Part 22. Tears It turns out that captains aren’t the only grown men who cry. As we awoke aboard Sparky on the final day of our journey, much of the morning’s talk centered on the events of the day before. When we got within cellphone distance of shore, Fred called his wife and daughters, who were still under the impression that he was out for a leisurely sail with old friends.
“I don’t know what it is,” said the man on whose physical strength we had so heavily relied. “I can talk about what happened with everyone here, but when I try to describe it to my family, I start crying.”

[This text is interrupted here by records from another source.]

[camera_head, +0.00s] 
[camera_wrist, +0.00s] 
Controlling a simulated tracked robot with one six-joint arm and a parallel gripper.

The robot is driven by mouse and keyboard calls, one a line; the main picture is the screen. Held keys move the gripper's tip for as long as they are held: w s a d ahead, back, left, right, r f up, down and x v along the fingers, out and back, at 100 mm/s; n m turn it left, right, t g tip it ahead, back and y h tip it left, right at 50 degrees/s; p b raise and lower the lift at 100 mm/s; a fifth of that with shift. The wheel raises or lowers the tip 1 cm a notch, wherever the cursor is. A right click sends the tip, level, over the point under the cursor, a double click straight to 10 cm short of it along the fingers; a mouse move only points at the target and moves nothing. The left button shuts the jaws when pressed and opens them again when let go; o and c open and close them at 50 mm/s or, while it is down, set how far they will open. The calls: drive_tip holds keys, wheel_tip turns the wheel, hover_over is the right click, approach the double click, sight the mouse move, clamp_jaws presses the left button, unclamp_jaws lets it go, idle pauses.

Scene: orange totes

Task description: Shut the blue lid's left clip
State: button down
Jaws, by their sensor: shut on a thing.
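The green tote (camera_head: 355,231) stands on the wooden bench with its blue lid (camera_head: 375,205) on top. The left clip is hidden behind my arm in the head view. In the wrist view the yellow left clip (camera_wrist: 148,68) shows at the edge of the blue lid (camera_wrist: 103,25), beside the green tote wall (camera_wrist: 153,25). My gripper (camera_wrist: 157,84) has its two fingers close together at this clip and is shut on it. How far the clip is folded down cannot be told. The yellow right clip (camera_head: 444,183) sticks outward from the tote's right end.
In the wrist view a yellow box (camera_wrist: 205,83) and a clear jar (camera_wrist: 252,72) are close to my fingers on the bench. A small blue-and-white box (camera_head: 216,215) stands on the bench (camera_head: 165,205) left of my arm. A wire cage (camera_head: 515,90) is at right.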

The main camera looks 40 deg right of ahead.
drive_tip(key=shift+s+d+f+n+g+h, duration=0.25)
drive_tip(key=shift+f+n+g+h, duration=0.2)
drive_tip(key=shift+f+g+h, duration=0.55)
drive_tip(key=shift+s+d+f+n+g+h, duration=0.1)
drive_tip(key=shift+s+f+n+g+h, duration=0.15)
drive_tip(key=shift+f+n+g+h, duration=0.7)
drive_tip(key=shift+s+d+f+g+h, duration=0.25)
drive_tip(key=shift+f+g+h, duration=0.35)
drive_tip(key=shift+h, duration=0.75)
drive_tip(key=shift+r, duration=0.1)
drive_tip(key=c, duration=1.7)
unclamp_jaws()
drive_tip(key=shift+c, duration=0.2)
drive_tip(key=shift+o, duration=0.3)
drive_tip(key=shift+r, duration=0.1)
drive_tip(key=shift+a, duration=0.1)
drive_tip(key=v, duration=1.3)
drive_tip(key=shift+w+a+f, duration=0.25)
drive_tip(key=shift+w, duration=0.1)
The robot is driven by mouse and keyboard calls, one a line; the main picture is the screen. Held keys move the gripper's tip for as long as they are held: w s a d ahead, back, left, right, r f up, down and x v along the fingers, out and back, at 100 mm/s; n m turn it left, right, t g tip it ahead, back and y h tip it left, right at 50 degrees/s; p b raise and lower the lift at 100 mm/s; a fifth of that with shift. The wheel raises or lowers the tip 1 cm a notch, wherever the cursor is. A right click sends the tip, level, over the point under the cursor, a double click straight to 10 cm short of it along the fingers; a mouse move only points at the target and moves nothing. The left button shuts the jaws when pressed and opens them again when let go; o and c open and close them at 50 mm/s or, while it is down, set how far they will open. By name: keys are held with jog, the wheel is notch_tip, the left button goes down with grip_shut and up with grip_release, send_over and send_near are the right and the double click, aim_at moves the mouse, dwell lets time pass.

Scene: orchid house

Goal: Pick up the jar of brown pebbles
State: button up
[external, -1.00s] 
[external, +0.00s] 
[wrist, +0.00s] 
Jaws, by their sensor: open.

The next morning David and I drove back to Maine. We stopped at the Kennebunk Service Plaza, where a young and very nervous trainee took our orders under the watchful eye of her mentor.
“Explain this to me,” said David, as we downed our 486-calorie breakfast sandwiches with 11 grams of saturated fat and 1,037 milligrams of sodium. “I wanted to encourage her, but when I tried to tell her what a good job she was doing, I burst into tears.”
As for me, I held out until I read this comment on my website a month later:
“I'm glad four of my oldest friends (and Dave) are finally safe, very sad about George's beautiful Restive. A wonderful story of seamanship and friendship.
"’It would be difficult to describe the subtle brotherhood of men that was here established on the seas.’*
“But you did.”
*From Stephen Crane’s The Open Boat.